■ **SET TASK**:
Please transcribe the data that follows without the pictures, keeping every word the same.

* begin DATA PROVIDED *

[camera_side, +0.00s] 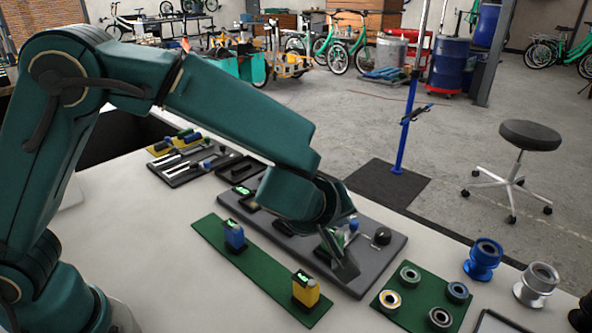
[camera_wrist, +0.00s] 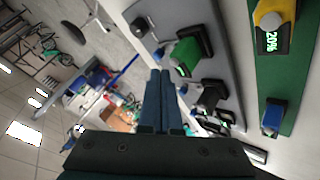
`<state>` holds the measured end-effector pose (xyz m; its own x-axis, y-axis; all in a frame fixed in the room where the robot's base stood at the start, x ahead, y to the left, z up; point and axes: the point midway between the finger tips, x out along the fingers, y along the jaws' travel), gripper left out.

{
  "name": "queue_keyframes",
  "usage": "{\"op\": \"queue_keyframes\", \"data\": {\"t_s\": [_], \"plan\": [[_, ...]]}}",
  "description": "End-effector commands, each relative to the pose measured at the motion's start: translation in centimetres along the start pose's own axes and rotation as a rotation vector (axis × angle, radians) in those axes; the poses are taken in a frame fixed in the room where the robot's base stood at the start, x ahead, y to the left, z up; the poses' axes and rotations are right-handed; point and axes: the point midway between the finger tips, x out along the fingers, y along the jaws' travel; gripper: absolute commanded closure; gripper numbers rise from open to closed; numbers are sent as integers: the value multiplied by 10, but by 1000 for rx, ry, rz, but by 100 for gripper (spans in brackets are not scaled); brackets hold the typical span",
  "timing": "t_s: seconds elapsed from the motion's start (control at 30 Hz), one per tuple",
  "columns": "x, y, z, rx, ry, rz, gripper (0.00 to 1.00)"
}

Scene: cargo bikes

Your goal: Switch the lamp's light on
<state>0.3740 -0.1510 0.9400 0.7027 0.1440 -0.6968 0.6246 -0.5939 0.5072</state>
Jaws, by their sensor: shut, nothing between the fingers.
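My gripper (camera_side: 346,266) is shut and empty, low over the dark grey board (camera_side: 385,262). In the wrist view its closed fingers (camera_wrist: 160,78) point at the board's edge, left of a green block in a black holder (camera_wrist: 187,57). A round black part (camera_side: 382,236) stands on the board to the right of the gripper; it also shows in the wrist view (camera_wrist: 138,27). I cannot tell for sure which part is the lamp or its switch. My wrist hides much of the board in the side view. I see no clearly lit lamp.
A green mat (camera_side: 210,230) holds a blue battery (camera_side: 234,236) and a yellow battery (camera_side: 305,291) with lit displays. A second green mat (camera_side: 415,316) bears several metal rings. Blue and silver hubs stand at right. The white table's front left is clear.

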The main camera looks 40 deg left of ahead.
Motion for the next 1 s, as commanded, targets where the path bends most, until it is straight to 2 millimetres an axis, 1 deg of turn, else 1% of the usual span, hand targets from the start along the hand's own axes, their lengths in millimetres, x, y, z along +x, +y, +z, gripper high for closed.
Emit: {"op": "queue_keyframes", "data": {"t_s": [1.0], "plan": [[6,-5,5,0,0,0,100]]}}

* end DATA PROVIDED *

■ **RESULT BELOW**:
[camera_side, +0.00s] 
[camera_wrist, +0.00s] 
`<state>` holds the measured end-effector pose (xyz m; its own x-axis, y-axis; all in a frame fixed in the room where the robot's base stood at the start, x ahead, y to the left, z up; point and axes: the point midway between the finger tips, x out along the fingers, y along the jaws' travel), gripper left out.

{
  "name": "queue_keyframes",
  "usage": "{\"op\": \"queue_keyframes\", \"data\": {\"t_s\": [_], \"plan\": [[_, ...]]}}",
  "description": "End-effector commands, each relative to the pose measured at the motion's start: translation in centimetres along the start pose's own axes and rotation as a rotation vector (axis × angle, radians) in those axes; the poses are taken in a frame fixed in the room where the robot's base stood at the start, x ahead, y to the left, z up; the poses' axes and rotations are right-handed; point and axes: the point midway between the finger tips, x out along the fingers, y along the jaws' travel; gripper: absolute commanded closure; gripper numbers rise from open to closed; numbers are sent as integers: the value multiplied by 10, but by 1000 for rx, ry, rz, but by 100 for gripper (spans in brackets are not scaled); brackets hold the typical span",
  "timing": "t_s: seconds elapsed from the motion's start (control at 30 Hz), one per tuple",
  "columns": "x, y, z, rx, ry, rz, gripper (0.00 to 1.00)"
}

Scene: cargo bikes

Your goal: Switch the lamp's light on
<state>0.3740 -0.1510 0.9400 0.7027 0.1440 -0.6968 0.6246 -0.5939 0.5072</state>
Jaws, by their sensor: shut, nothing between the fingers.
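My gripper (camera_side: 346,266) is shut and empty, low over the dark grey board (camera_side: 385,262). In the wrist view its closed fingers (camera_wrist: 160,78) point at the board's edge, left of a green block in a black holder (camera_wrist: 187,57). A round black part (camera_side: 382,236) stands on the board to the right of the gripper; it also shows in the wrist view (camera_wrist: 138,27). I cannot tell for sure which part is the lamp or its switch. My wrist hides much of the board in the side view. I see no clearly lit lamp.
A green mat (camera_side: 210,230) holds a blue battery (camera_side: 234,236) and a yellow battery (camera_side: 305,291) with lit displays. A second green mat (camera_side: 415,316) bears several metal rings. Blue and silver hubs stand at right. The white table's front left is clear.

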The main camera looks 40 deg left of ahead.
Motion for the next 1 s, as commanded, targets where the path bends most, until it is straight to 2 millimetres an axis, 1 deg of turn, else 1% of the usual span, hand targets from the start along the hand's own axes, their lengths in millimetres, x, y, z along +x, +y, +z, gripper high for closed.
Emit: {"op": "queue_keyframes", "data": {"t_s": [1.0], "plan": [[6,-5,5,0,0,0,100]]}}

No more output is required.